<<<<
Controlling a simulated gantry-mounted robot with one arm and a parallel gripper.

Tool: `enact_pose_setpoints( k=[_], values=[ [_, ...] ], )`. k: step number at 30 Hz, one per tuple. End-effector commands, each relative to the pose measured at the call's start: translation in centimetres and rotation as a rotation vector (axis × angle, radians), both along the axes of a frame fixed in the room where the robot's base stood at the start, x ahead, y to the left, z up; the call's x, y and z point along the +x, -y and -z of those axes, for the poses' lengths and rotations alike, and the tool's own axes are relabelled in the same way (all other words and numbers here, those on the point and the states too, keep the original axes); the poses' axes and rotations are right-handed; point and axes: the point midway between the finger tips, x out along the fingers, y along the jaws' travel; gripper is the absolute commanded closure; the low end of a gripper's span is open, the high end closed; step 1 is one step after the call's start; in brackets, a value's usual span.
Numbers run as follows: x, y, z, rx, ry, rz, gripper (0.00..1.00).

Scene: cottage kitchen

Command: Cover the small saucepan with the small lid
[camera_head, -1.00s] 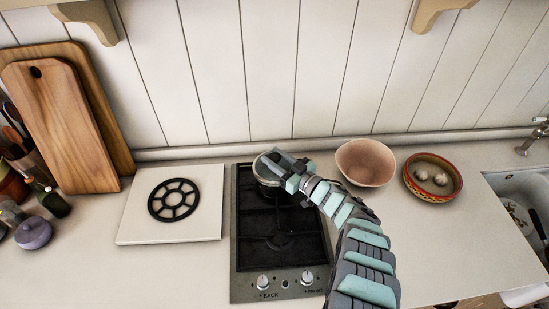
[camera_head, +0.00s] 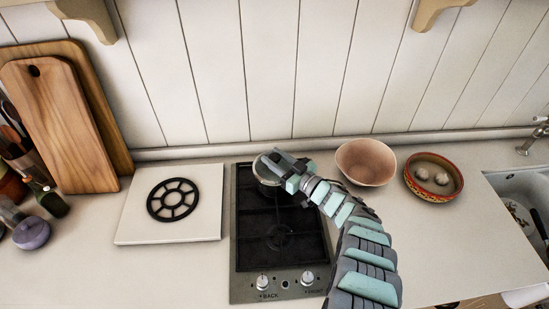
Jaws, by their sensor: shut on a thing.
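A small metal pan-like thing, which looks like the small saucepan with the small lid (camera_head: 264,171) at its top, is at the back burner of the two-burner hob (camera_head: 240,262). My gripper (camera_head: 277,164) is right over it, shut on the small lid as far as the view shows. My gripper and wrist hide most of the lid and the pan. Whether the lid sits flat on the rim or just above it cannot be told.
A pink bowl (camera_head: 366,162) stands close to the right of my wrist, with a patterned bowl (camera_head: 449,186) holding two pale round things beyond it. A black trivet (camera_head: 173,199) lies on a white board at left. The front burner is clear.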

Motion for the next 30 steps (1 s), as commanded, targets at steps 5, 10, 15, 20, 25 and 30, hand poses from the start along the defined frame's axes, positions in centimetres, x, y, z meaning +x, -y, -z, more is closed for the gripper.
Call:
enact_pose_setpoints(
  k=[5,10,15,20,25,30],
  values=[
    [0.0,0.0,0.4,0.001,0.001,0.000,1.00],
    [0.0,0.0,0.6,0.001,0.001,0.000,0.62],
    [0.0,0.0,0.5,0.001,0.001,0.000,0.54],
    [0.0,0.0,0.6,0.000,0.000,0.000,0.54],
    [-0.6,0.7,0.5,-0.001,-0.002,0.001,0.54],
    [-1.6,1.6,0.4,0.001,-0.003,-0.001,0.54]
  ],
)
>>>>
» **EXERCISE BRIEF**
From the material above, reproduce everything verbatim except the pictures.

» **CORRECT ANSWER**
Controlling a simulated gantry-mounted robot with one arm and a parallel gripper.

Tool: `enact_pose_setpoints( k=[_], values=[ [_, ...] ], )`. k: step number at 30 Hz, one per tuple. End-effector commands, each relative to the pose measured at the call's start: translation in centimetres and rotation as a rotation vector (axis × angle, radians), both along the axes of a frame fixed in the room where the robot's base stood at the start, x ahead, y to the left, z up; the call's x, y and z point along the +x, -y and -z of those axes, for the poses' lengths and rotations alike, and the tool's own axes are relabelled in the same way (all other words and numbers here, those on the point and the states too, keep the original axes); the poses' axes and rotations are right-handed; point and axes: the point midway between the finger tips, x out along the fingers, y along the jaws' travel; gripper is the absolute commanded closure; the low end of a gripper's span is open, the high end closed; step 1 is one step after the call's start; in brackets, a value's usual span.
Numbers run as follows: x, y, z, rx, ry, rz, gripper (0.00..1.00).

Scene: cottage kitchen

Command: Cover the small saucepan with the small lid
[camera_head, -1.00s] 
[camera_head, +0.00s] 
Jaws, by their sensor: shut on a thing.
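A small metal pan-like thing, which looks like the small saucepan with the small lid (camera_head: 264,171) at its top, is at the back burner of the two-burner hob (camera_head: 240,262). My gripper (camera_head: 277,164) is right over it, shut on the small lid as far as the view shows. My gripper and wrist hide most of the lid and the pan. Whether the lid sits flat on the rim or just above it cannot be told.
A pink bowl (camera_head: 366,162) stands close to the right of my wrist, with a patterned bowl (camera_head: 449,186) holding two pale round things beyond it. A black trivet (camera_head: 173,199) lies on a white board at left. The front burner is clear.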

Motion for the next 30 steps (1 s), as commanded, targets at steps 5, 10, 15, 20, 25 and 30, hand poses from the start along the defined frame's axes, positions in centimetres, x, y, z meaning +x, -y, -z, more is closed for the gripper.
Call:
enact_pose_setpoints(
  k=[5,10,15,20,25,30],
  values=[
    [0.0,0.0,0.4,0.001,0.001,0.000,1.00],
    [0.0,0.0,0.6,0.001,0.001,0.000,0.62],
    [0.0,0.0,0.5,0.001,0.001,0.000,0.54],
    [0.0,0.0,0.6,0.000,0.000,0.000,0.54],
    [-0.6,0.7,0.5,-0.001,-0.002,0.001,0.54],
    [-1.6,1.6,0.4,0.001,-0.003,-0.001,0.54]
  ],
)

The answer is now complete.